DIRECTION: Retype word for word the first line of the listing and each line after it up to the line with "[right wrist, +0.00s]", with the pictures taken out.

RECORDED DATA:
►
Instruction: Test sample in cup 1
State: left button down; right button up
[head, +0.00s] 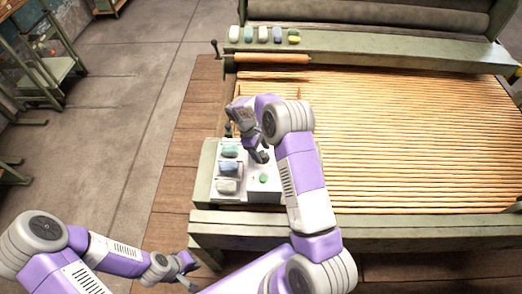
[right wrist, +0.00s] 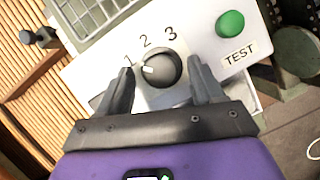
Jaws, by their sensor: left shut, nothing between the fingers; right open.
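A white control panel (right wrist: 205,45) fills the middle of the right wrist view. It carries a round grey knob (right wrist: 166,65) with a white mark, numbers 1, 2 and 3 around it, and a green TEST button (right wrist: 230,24). The mark points left, roughly towards the 1. My right gripper (right wrist: 160,82) is open, with one finger on each side of the knob; contact cannot be told. In the head view, my right gripper (head: 260,155) hangs over the panel near the green button (head: 263,178). My left gripper (head: 190,264) is shut and empty.
Several small coloured blocks (head: 262,34) sit in a row on the machine's back rail. A bed of wooden slats (head: 420,130) lies right of the panel. A wire grid (right wrist: 95,18) shows beside the panel.

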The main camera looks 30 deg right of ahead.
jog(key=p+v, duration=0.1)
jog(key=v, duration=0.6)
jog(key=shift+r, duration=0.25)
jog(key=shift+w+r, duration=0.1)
◄
THE RESULT:
Instruction: Test sample in cup 1
State: left button down; right button up
[head, +0.00s] 
[right wrist, +0.00s] 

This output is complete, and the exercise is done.